INSTRUCTIONS TO FOLLOW >> Find, in the records below, the line that contains "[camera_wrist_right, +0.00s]" and the line that contains "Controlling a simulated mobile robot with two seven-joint". Copy those two lines and everything between them exactly, but not the pictures.
----- DATA EXCERPTS -----
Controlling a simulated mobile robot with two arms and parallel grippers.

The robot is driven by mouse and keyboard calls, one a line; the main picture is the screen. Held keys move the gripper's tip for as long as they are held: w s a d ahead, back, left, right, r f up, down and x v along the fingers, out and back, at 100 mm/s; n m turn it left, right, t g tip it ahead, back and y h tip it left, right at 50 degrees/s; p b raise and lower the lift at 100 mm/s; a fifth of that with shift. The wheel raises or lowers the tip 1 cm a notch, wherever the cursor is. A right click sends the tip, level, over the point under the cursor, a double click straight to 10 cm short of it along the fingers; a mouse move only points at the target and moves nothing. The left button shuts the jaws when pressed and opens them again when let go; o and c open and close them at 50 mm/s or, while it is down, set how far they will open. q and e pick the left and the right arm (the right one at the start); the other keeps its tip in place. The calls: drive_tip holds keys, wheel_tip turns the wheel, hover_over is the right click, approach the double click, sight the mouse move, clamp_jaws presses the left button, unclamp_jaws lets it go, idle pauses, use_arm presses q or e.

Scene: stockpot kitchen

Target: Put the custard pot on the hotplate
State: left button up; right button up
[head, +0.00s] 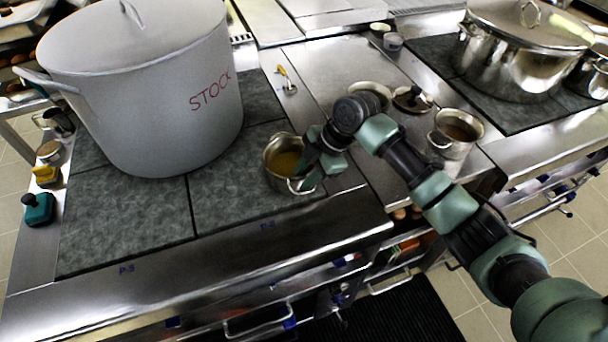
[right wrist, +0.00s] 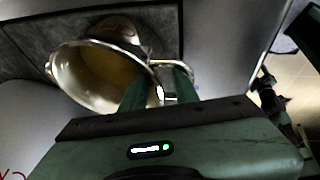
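The custard pot (head: 283,158) is a small steel pot with yellow contents. It appears upright at the right edge of the dark grey hotplate (head: 238,213), on the front right square. My right gripper (head: 306,183) is at the pot's near right side, by its handle. In the right wrist view the pot (right wrist: 82,82) lies beyond and left of my fingers (right wrist: 162,80). The fingers stand apart, with part of the handle (right wrist: 190,70) around them. I cannot tell whether they touch it. My left gripper is not in view.
A big stockpot (head: 150,100) marked STOCK covers much of the hotplate's left and back. Another steel pot (head: 455,134) stands on the steel counter to the right, near a dark lid (head: 412,100). A large lidded pot (head: 520,60) stands on the far right hob.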

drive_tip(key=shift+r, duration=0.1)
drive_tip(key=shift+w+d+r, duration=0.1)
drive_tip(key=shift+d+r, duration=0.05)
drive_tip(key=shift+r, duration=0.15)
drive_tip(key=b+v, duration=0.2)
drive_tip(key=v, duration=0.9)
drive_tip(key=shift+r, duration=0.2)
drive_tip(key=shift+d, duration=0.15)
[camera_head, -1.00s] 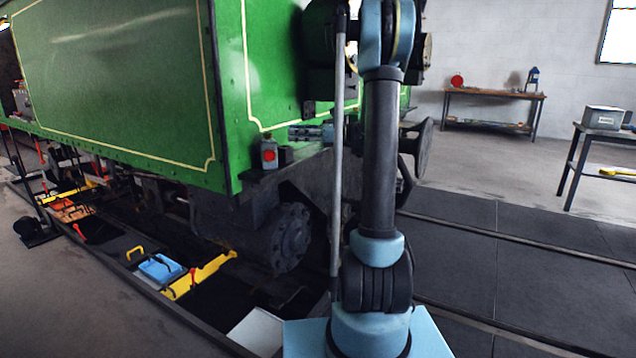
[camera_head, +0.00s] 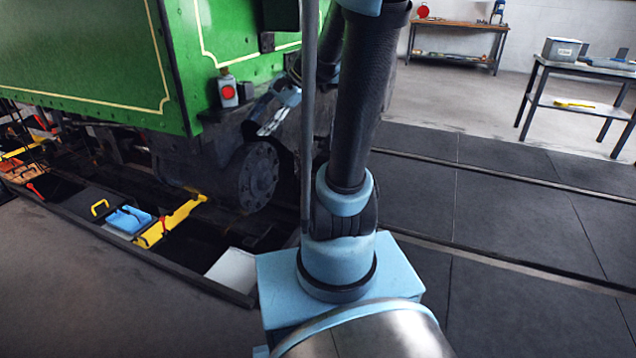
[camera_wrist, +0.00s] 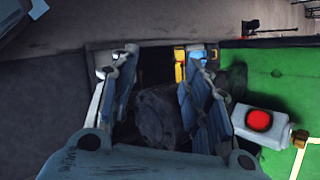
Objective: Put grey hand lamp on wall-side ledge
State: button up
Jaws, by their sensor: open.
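The grey hand lamp (camera_head: 227,92) has a round red lens and stands upright on a dark ledge (camera_head: 212,114) at the corner of the green tram. My gripper (camera_head: 268,125) is open and empty, just right of the lamp in the head view. In the wrist view the lamp (camera_wrist: 270,122) lies right of my open gripper (camera_wrist: 163,65), outside the right finger. Part of the gripper is hidden behind my arm in the head view. I cannot tell which surface is the wall-side ledge.
The green tram body (camera_head: 80,50) rises left of my gripper, with a dark round cylinder (camera_head: 258,178) below. A pit at the left holds a blue tray (camera_head: 128,219) and a yellow bar (camera_head: 170,221). A workbench (camera_head: 455,27) and a table (camera_head: 580,68) stand at the right, beyond clear floor.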

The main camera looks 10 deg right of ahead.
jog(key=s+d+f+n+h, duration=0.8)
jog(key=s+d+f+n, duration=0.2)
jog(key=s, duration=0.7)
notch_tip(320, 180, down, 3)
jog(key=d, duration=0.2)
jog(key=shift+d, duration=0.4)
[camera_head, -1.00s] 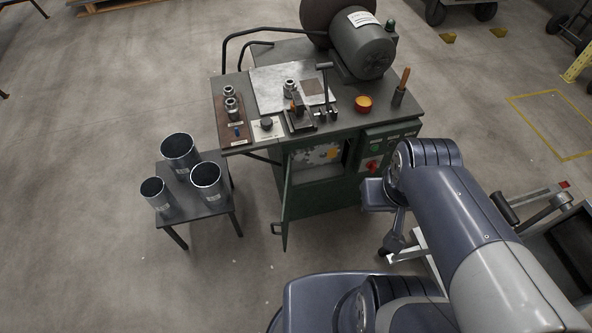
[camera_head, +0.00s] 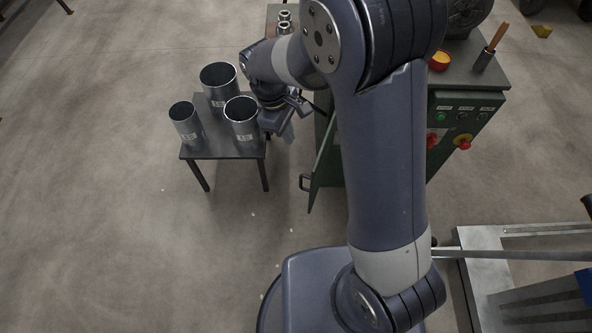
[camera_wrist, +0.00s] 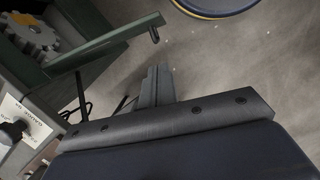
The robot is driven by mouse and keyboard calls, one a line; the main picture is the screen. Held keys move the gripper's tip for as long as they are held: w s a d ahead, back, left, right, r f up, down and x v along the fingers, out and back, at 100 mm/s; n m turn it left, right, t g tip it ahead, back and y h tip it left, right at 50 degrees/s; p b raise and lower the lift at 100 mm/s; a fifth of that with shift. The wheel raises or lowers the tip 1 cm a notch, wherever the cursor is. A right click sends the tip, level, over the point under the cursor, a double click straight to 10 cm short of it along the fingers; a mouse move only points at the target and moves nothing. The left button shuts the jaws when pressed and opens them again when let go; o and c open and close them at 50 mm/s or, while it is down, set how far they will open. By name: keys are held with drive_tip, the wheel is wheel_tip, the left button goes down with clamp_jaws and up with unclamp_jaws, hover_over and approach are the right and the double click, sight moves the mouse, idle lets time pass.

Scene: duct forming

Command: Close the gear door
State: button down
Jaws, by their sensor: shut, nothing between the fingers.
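The green gear door (camera_head: 324,168) stands open at the front of the green machine, swung out toward me. Its dark handle (camera_head: 304,183) is at the free edge. In the wrist view the door (camera_wrist: 105,48) is at upper left, with the handle (camera_wrist: 154,35) at its end and a grey gear (camera_wrist: 38,34) exposed in the opening. My gripper (camera_head: 287,133) is shut and empty, left of the door and apart from it. In the wrist view my gripper (camera_wrist: 158,75) points toward the floor beside the door. My arm hides much of the machine front.
A small dark table (camera_head: 222,150) with three metal cylinders stands close left of my gripper. Red and green buttons (camera_head: 440,127) are on the machine's right front. The floor in front of the door is clear.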

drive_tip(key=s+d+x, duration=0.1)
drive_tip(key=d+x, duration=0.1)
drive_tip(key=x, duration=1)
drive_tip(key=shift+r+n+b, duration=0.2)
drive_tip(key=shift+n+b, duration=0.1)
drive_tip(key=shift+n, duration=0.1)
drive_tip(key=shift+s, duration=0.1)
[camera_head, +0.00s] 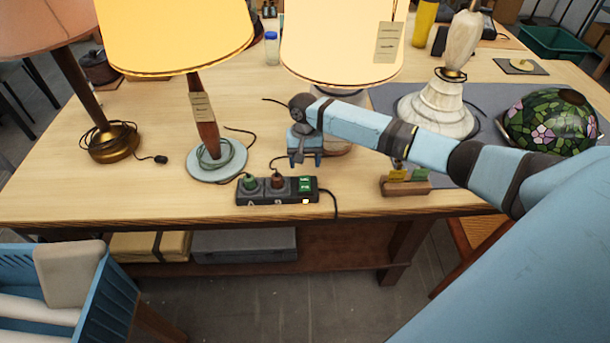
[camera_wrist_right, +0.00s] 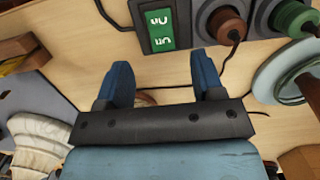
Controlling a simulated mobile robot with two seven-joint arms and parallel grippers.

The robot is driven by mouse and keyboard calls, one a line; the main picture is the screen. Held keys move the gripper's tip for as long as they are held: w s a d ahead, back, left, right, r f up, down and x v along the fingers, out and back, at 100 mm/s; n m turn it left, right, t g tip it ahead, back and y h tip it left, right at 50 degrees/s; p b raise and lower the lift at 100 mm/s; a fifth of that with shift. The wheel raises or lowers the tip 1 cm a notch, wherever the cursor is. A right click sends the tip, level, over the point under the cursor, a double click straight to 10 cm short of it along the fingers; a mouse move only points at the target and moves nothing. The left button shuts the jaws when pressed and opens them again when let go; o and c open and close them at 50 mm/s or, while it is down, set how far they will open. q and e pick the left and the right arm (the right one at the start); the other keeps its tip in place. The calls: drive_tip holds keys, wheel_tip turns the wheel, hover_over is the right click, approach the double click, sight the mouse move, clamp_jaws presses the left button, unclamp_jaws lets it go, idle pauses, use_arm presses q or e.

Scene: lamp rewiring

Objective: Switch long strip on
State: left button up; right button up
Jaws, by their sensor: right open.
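The black power strip (camera_head: 277,198) lies near the front edge of the table. A green plug (camera_head: 249,182) and a red-brown plug (camera_head: 277,182) sit in its sockets. Its green switch (camera_head: 305,184) is at the right end, with a small bright light below it. In the right wrist view the green switch face (camera_wrist_right: 160,28) carries lettering that seems to read "On". My right gripper (camera_head: 305,160) is open and empty just behind the switch end, fingers pointing down, apparently apart from the strip. It also shows in the wrist view (camera_wrist_right: 163,78). My left gripper is out of view.
A lamp with a yellow shade (camera_head: 175,35) stands left of the strip, and another shaded lamp (camera_head: 340,40) stands behind my gripper. A small wooden holder (camera_head: 405,188) is to the right. A cord runs off the strip's right end over the table edge. A blue crate (camera_head: 95,300) is lower left.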

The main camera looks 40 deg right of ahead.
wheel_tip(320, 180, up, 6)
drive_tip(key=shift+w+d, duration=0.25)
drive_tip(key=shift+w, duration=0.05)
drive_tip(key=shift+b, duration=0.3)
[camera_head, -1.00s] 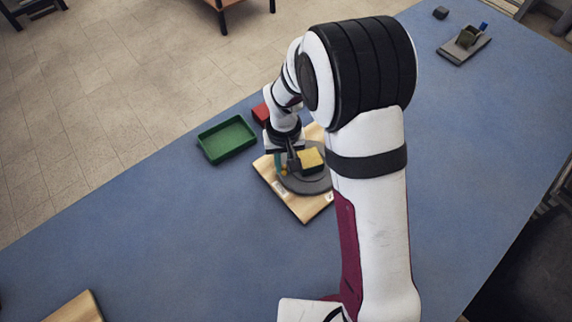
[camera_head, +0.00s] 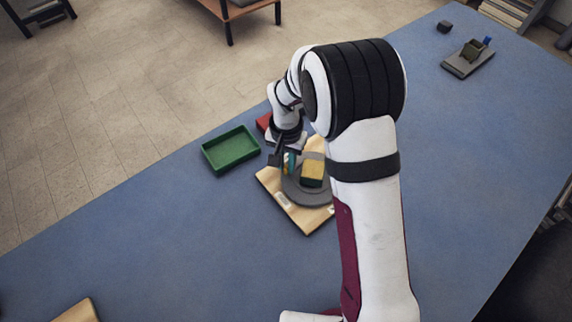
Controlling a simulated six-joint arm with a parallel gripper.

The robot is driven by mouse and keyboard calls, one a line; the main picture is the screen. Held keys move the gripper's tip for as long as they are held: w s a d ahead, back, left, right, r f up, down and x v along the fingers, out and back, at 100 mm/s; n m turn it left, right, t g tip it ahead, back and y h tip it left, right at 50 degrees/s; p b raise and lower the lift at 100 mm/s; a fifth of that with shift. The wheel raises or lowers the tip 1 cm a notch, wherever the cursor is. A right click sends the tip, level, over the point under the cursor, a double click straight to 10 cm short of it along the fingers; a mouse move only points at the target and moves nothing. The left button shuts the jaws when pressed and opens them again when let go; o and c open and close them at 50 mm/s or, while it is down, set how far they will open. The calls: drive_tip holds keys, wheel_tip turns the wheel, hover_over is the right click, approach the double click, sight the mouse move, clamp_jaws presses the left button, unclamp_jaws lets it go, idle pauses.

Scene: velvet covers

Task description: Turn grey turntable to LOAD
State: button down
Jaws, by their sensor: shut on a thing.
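The grey turntable (camera_head: 298,192) is a round disc on a light wooden board (camera_head: 290,215), partly hidden by my arm. A yellow block with a dark side (camera_head: 312,172) stands on the disc. A small teal and yellow piece (camera_head: 290,162) shows at the disc's far left rim, beside my fingers. My gripper (camera_head: 281,160) points down there and is shut on something at the rim; the grip itself is mostly hidden. A small pale label (camera_head: 283,200) lies on the board's left edge; its lettering is too small to read.
A green tray (camera_head: 230,150) stands just left of the board, and a red object (camera_head: 264,121) sits behind my wrist. A grey fixture (camera_head: 468,58) and a dark block (camera_head: 444,26) lie far right.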

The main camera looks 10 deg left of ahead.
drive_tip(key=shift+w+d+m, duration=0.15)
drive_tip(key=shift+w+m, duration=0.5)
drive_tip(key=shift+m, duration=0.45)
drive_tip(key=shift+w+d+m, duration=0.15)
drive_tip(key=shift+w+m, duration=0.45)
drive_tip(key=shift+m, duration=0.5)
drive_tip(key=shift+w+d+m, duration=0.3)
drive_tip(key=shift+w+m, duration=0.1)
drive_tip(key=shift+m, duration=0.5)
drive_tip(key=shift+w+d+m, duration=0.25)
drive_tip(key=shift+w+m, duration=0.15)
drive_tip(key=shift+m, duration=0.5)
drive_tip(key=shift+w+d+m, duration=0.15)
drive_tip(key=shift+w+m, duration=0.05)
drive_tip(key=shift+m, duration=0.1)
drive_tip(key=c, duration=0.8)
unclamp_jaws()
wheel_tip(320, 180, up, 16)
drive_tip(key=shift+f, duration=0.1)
-----
ANSWER TO THE TASK >>
[camera_wrist_right, +0.00s] 
Controlling a simulated mobile robot with two seven-joint arms and parallel grippers.

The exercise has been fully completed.